Available data |
•••
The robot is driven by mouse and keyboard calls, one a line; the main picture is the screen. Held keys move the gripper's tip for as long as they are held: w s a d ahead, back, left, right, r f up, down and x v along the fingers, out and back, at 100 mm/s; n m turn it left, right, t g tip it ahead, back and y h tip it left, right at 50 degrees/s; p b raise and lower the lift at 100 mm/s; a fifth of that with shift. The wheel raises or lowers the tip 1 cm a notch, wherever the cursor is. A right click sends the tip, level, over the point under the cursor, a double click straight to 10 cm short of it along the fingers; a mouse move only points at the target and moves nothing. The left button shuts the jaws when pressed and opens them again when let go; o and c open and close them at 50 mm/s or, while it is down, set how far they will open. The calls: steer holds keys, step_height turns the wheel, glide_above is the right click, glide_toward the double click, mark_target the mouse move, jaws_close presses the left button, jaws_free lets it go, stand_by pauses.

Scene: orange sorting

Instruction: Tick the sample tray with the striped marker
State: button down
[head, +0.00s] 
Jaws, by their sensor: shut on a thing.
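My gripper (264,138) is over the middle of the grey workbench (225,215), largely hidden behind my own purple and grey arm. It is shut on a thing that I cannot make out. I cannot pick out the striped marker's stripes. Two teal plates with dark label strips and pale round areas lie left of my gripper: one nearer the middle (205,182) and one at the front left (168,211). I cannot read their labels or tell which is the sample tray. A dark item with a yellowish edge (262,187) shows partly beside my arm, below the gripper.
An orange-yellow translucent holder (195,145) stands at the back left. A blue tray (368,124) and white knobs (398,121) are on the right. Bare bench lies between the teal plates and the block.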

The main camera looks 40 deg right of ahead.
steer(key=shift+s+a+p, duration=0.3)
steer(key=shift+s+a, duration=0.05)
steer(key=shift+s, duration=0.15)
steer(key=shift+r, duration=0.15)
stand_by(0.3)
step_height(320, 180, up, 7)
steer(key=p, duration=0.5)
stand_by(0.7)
•••
Written instruction | Only the lines from the one with "Instruction: Tick the" up to the one with "[head, +0.00s]" should be repeated, both included, exactly as they appear.

Response to this exercise |
Instruction: Tick the sample tray with the striped marker
State: button down
[head, +0.00s] 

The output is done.